Question

If it is given that \[x > 3\], then which of the following is equivalent to \[\dfrac{1}{{\dfrac{1}{{x + 2}} + \dfrac{1}{{x + 3}}}}\]?
A. \[\dfrac{{2x + 5}}{{{x^2} + 5x + 6}}\]
B. \[\dfrac{{{x^2} + 5x + 6}}{{2x + 5}}\]
C. \[2x + 5\]
D. \[{x^2} + 5x + 6\]

Answer 1

Hint: We use the concepts of variables and expressions related to algebra of mathematics. We will clearly know about variables and also about like terms and unlike terms. And using those concepts and definitions, we will solve the given question.

Complete step by step answer:
A variable is an algebraic substituent, whose value will be changing according to situations and conditions. We represent variables by any lower-case alphabet or some Greek or Latin letters like \[x,y,z,a,b,c,\alpha ,\beta \] and etcetera.
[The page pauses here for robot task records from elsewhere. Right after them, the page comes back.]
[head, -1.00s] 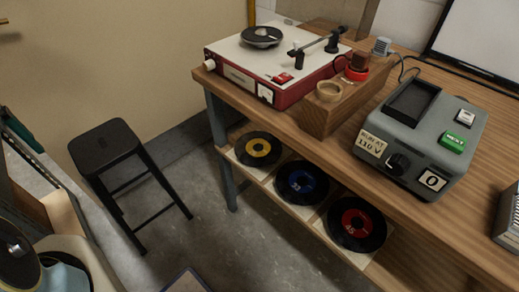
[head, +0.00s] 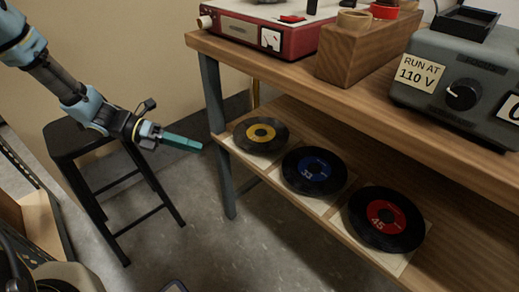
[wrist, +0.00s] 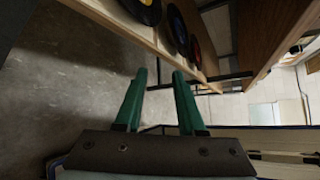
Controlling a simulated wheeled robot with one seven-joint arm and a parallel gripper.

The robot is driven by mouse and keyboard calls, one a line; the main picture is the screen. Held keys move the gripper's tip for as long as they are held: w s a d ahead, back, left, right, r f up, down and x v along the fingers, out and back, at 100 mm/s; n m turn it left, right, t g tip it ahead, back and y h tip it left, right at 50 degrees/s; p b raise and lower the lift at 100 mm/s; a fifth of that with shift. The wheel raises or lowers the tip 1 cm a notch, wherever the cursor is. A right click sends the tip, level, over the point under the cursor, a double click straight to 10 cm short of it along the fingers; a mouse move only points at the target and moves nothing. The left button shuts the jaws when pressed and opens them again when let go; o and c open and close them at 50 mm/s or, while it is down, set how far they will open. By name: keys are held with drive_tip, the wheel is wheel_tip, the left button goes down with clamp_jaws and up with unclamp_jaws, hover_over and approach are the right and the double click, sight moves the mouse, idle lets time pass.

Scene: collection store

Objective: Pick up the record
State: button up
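Three black records lie in a row on pale square sleeves on the lower shelf. One has a yellow label (head: 261,134), the middle one a blue label marked 33 (head: 315,171), and the nearest a red label marked 45 (head: 386,219). My gripper (head: 190,143) is in the air left of the shelf, apart from the yellow-label record. In the wrist view my gripper (wrist: 159,74) has two green fingers spread apart with nothing between them. The records show edge-on at the top of that view, beyond the fingers.
The lower shelf (head: 300,206) sits under the wooden tabletop (head: 290,80), with a metal leg (head: 217,120) at its left end. A black stool (head: 75,140) is behind my arm.

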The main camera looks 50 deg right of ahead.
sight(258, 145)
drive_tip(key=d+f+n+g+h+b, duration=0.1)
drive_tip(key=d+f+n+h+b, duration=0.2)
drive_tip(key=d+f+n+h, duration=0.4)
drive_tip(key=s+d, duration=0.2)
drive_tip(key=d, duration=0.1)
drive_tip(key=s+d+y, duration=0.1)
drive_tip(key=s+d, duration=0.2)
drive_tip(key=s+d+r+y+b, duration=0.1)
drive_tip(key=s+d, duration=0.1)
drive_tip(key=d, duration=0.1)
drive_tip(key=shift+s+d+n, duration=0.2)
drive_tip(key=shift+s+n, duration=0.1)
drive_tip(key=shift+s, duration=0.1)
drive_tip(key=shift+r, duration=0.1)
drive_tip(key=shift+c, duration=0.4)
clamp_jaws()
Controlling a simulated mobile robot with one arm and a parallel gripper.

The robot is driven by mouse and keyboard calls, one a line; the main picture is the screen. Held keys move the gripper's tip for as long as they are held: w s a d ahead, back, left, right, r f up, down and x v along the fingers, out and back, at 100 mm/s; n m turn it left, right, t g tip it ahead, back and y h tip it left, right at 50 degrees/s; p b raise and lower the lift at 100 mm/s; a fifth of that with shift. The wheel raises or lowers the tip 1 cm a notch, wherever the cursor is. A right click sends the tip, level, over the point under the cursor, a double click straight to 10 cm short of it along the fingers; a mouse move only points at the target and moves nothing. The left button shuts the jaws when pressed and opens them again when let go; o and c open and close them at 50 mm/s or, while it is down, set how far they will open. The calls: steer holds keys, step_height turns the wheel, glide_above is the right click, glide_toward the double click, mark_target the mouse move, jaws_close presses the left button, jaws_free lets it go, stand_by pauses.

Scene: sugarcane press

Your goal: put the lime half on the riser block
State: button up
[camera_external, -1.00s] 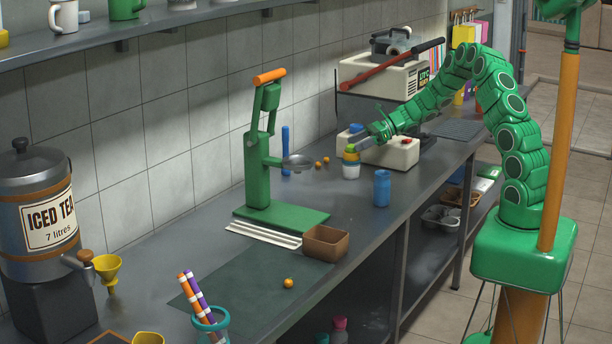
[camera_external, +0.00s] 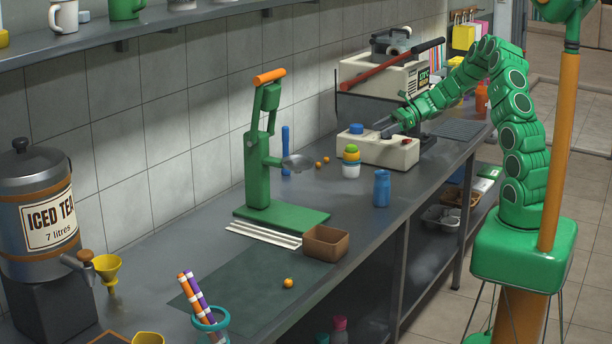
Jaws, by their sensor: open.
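A small stack stands on the counter near the front of the cream machine. Its rounded green top piece (camera_external: 352,148) looks like the lime half. Under it is an orange-yellow piece (camera_external: 351,157), and at the bottom a white piece (camera_external: 351,171) with a blue band. I cannot tell for sure which piece is the riser block. My gripper (camera_external: 384,128) is open and empty, up and to the right of the stack and apart from it, over the cream machine.
The cream machine (camera_external: 378,151) with a blue knob stands behind the stack. A blue bottle (camera_external: 382,188) stands to its front right. The counter around the bottle is clear.

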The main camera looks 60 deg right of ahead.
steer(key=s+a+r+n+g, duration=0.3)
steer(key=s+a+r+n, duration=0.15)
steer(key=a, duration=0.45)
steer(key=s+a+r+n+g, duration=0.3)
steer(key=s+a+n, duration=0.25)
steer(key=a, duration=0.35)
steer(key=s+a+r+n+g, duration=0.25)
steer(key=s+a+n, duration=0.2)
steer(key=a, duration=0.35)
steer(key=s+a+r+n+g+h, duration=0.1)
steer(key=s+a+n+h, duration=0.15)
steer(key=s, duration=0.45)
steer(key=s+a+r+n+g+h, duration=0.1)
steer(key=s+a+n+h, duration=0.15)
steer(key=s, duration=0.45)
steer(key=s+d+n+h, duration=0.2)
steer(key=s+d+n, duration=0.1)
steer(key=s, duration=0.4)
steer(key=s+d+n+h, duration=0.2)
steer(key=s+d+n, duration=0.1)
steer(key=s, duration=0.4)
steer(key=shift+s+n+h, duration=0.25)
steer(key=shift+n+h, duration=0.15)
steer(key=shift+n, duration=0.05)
Terms containing the same variables with the same powers are said to be like terms. For example, take the terms \[4{x^2}\] and \[\dfrac{{{x^2}}}{2}\]. Here, both of them have the same variable with the same power which is \[{x^2}\]. So, these two terms are like terms.

Now, take other terms like, \[5xy\] and \[ - 3{x^2}y\]. These two terms have the same variables but the powers are not the same. So, these are not like terms. So, we can say that these are unlike terms. In variable algebra, like terms can be added or subtracted but unlike terms cannot be. Now the given question is \[\dfrac{1}{{\dfrac{1}{{x + 2}} + \dfrac{1}{{x + 3}}}}\]. In denominator, there are two fractions. So, up on taking LCM and simplifying, we get,
\[ \Rightarrow \dfrac{1}{{\dfrac{{(x + 3) + (x + 2)}}{{(x + 2)(x + 3)}}}}\]
Using the rule that like terms can be added, we get,
\[ \Rightarrow \dfrac{1}{{\dfrac{{2x + 5}}{{(x + 2)(x + 3)}}}}\]

Now we use a distributing rule which says that, \[(a + b)(c + d) = a(c + d) + b(c + d) = ac + ad + bc + bd\]
\[ \Rightarrow \dfrac{1}{{\dfrac{{2x + 5}}{{x(x + 3) + 2(x + 3)}}}} = \dfrac{1}{{\dfrac{{2x + 5}}{{{x^2} + 3x + 2x + 6}}}}\]
On simplification, we get,
\[ \Rightarrow \dfrac{1}{{\dfrac{{2x + 5}}{{{x^2} + 5x + 6}}}}\]
We know that \[\dfrac{1}{{\dfrac{a}{b}}} = \dfrac{b}{a}\]
\[ \therefore \dfrac{{{x^2} + 5x + 6}}{{2x + 5}}\]
So, this the value which is equivalent to \[\dfrac{1}{{\dfrac{1}{{x + 2}} + \dfrac{1}{{x + 3}}}}\].

Therefore, option B is the correct answer.

Note: Unlike terms cannot be added or subtracted, but both like terms and unlike terms can be multiplied or divided easily. We can use the formulas like \[{x^m} \times {x^n} = {x^{m + n}}\] and \[\dfrac{{{x^m}}}{{{x^n}}} = {x^{m - n}}\] also. Expressions with an addition or subtraction symbol between different unlike terms is called a polynomial.